EDUCARE PER COSTRUIRE. CICLO DI INCONTRI PROMOSSO DALLA COMPAGNIA DELLE OPERE

Dare da mangiare agli affamati.
Chi l’ha fatto per una vita

Venerdì 27, ore 11.30

Relatori:

Dave Krepcho,
Responsabile del Banco Alimentare Americano

Joaquin Allende,
Assistente Ecclesiastico Internazionale

Werenfried Van Straaten,
Fondatore del Movimento Aiuto alla Chiesa che soffre

Krepcho: Il mio coinvolgimento nel Banco Alimentare è iniziato in modo piuttosto insolito. Un amico mi ha chiesto di partecipare a questa lotta contro la fame e anche se ho immediatamente pensato che non avrei potuto dare nessun contributo, mi sono coinvolto nel progetto: devo dire che ormai da sette anni ringrazio ogni giorno della possibilità che mi è stata data di svolgere questa attività che aiuta i più deboli della nostra società.

Sembra una contraddizione che esista la fame in America, uno dei paesi più ricchi del mondo, con una fortissima economia, con la borsa, il mercato azionario e i trilionari come Bill Gates.

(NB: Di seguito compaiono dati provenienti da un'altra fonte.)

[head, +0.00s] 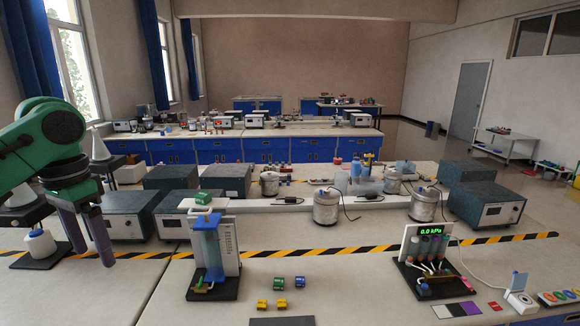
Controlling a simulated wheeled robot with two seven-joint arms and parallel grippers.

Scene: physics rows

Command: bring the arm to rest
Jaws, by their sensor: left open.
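My left arm, green and black, comes in from the left edge of the head view. How high the fingertips are above the bench is hard to tell. My right gripper is not in view.
A yellow-black striped tape (300,252) crosses the bench. A pressure display stand (432,260) is farther right. Bare bench lies between the gripper and the column.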

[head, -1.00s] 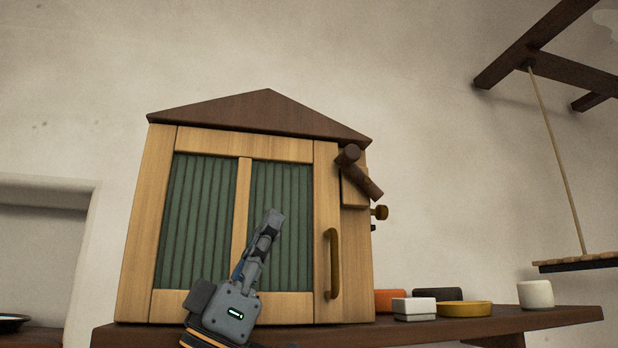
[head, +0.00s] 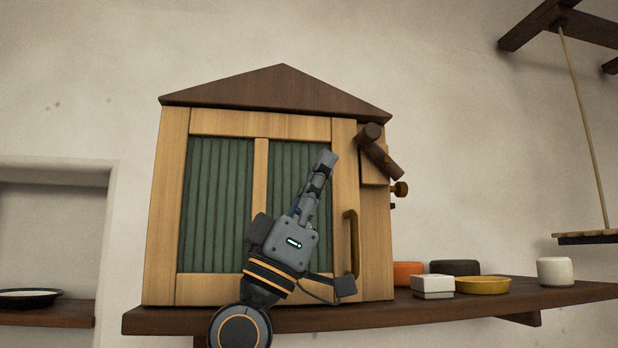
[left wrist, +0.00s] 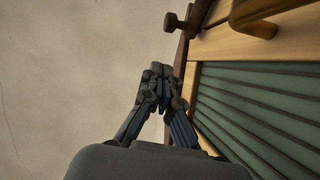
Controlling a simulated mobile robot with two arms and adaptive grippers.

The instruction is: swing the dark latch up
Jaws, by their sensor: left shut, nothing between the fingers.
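The dark latch (head: 380,154) is a brown bar with a round pivot knob, at the upper right of the wooden cabinet (head: 172,200). It slants down to the right from its pivot over a pale wooden block. In the left wrist view a dark brown knobbed piece (left wrist: 178,24), which looks like the latch, shows at the top. My left gripper (head: 328,158) is shut and empty in front of the cabinet's green ribbed door, pointing up, left of and apart from the latch. It also shows in the left wrist view (left wrist: 160,70). My right gripper is not in view.
A curved door handle (head: 351,245) is on the cabinet's right side, and a small knob (head: 400,189) sticks out beyond it. The shelf (head: 400,312) holds a white box (head: 432,287), a yellow dish (head: 482,286) and other small pieces. A hanging rack (head: 588,238) is at far right.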

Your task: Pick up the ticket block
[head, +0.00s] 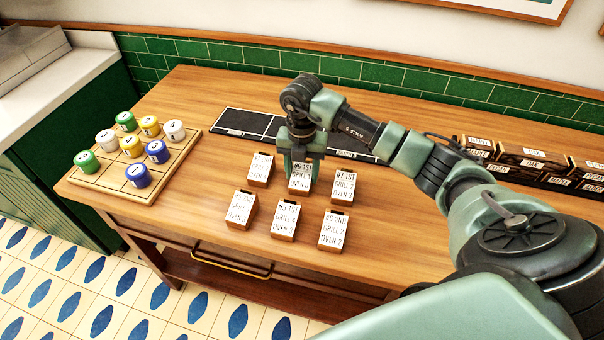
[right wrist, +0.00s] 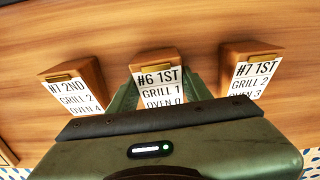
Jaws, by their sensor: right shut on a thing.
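Several wooden ticket blocks with white label faces stand in two rows on the wooden table. My right gripper (head: 302,150) reaches down over the middle block of the back row. It is shut on this ticket block (head: 300,183), whose label reads "#6 1ST, GRILL 1, OVEN 0" in the right wrist view (right wrist: 159,88). The green fingers are on either side of it, and it looks upright at about table level. On its right stands the "#7 1ST" block (head: 342,188), and on its left the "#7 2ND" block (right wrist: 75,88). My left gripper is out of view.
Three front-row blocks stand closer, the middle one (head: 285,220) among them. A wooden board (head: 90,185) with coloured cylinders is at left. A dark slotted strip (head: 240,124) lies behind the blocks. Labelled wooden bins (head: 530,160) stand at right. A green tiled wall (head: 380,72) is behind.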

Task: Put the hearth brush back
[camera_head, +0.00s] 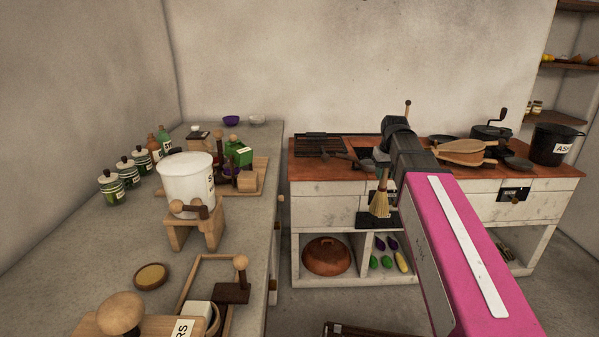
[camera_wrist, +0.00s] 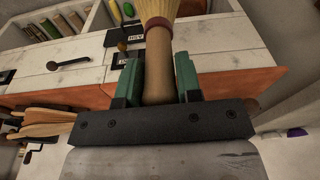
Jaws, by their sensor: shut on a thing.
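The hearth brush has straw bristles (camera_head: 380,202) that hang downward in front of the white hearth cabinet in the head view. In the wrist view its bristles (camera_wrist: 160,8) are at the top edge, with a dark red band and a wooden handle (camera_wrist: 158,65). My gripper (camera_wrist: 158,82) is shut on the handle, a green-padded finger on each side. In the head view my gripper (camera_head: 381,160) is partly hidden by my wrist. A dark ledge or box (camera_head: 376,220) on the cabinet front shows just below the bristles; I cannot tell whether they touch.
The red-brown hearth top (camera_head: 545,170) carries pans, bellows (camera_head: 463,151) and a black ash bucket (camera_head: 556,146). Below are open niches with a copper lid (camera_head: 326,257) and vegetables. The grey counter (camera_head: 100,235) on the left is crowded, with a white bucket (camera_head: 187,180).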

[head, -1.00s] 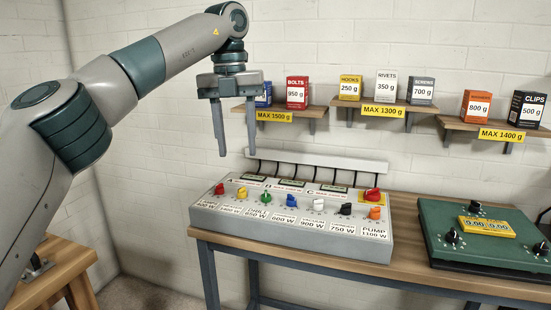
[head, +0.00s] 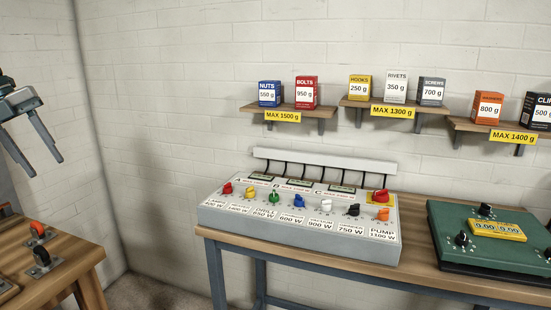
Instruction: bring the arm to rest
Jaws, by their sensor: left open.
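My left gripper (head: 38,152) is at the far left edge of the head view, in the air above the wooden bench at the left. Its two grey fingers point down and are spread apart with nothing between them. The rest of my left arm is outside the picture. My right gripper is not in view.
A grey switch panel (head: 300,228) with several coloured knobs stands on the table (head: 408,278), left of a green panel (head: 486,262). Wall shelves hold boxes, among them the nuts box (head: 270,94). The left bench (head: 75,258) carries orange- and black-topped parts. Floor between is bare.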

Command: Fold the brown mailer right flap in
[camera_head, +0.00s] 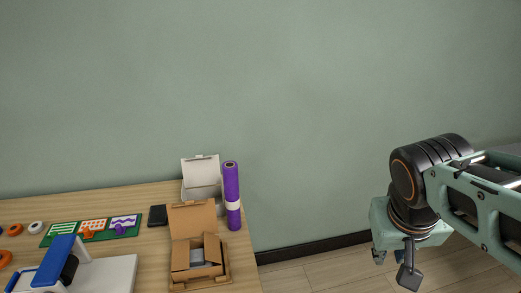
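The brown mailer (192,219) stands open near the right end of the table, its lid raised at the back. A grey item (197,254) lies inside it. The right flap (225,259) seems to stand out at the box's right side, but it is small and its exact angle is hard to tell. My gripper (394,267) hangs well to the right of the mailer, beyond the table's edge and over the floor. Its fingers point down and are spread apart, with nothing visible between them.
A purple roll (231,185) stands upright close behind the mailer's right side. An open white box (200,173) is behind the mailer. A black slab (157,215), a green board (75,237) and a blue-and-white machine (105,273) lie left. Space between table and gripper is clear.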

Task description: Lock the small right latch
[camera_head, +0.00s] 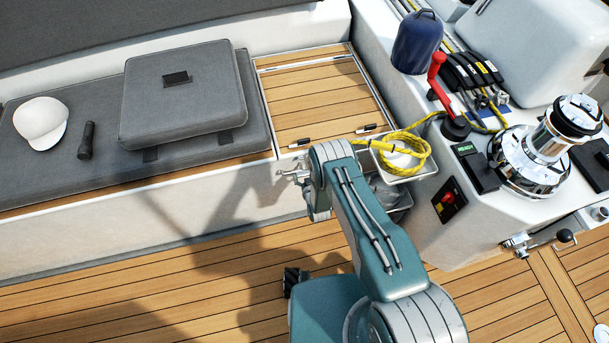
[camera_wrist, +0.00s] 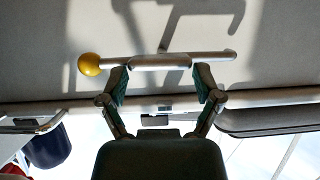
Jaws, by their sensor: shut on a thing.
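I cannot tell from here whether either is locked. My gripper (camera_wrist: 162,76) is shut on a silver bar (camera_wrist: 190,57) with a yellow ball (camera_wrist: 90,64) on its left end, in the wrist view. The bar lies across between the fingertips, in front of a pale surface. In the head view my forearm hides most of the gripper, which is low in front of the bench, below the left latch.
A coil of yellow rope (camera_head: 405,152) hangs at a white bin (camera_head: 412,172) right of the hatch. A console with a red handle (camera_head: 437,72) and a chrome winch (camera_head: 530,160) stands at right. A cushion (camera_head: 185,92), cap (camera_head: 40,122) and flashlight (camera_head: 86,140) lie on the bench.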

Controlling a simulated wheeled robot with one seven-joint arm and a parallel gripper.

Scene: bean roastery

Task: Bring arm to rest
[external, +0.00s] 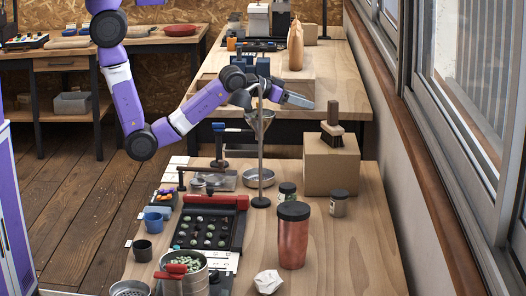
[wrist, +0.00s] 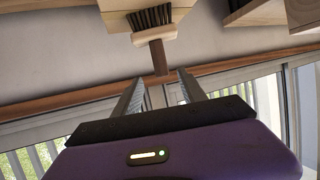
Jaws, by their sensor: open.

Solo lo scorso anno sono stati introdotti sul mercato alimentare americano dodicimila nuovi prodotti alimentari. Il governo americano ha condotto uno studio per verificare quale fosse la quantità di cibo che venisse sprecato ogni anno; questa quantità è pari al 27%, alimenti che finiscono nella spazzatura e nelle discariche, corrispondenti a 96 miliardi di libbre. Nonostante questa abbondanza di cibo, nonostante questa ricchezza del nostro paese, negli Stati Uniti esiste la fame.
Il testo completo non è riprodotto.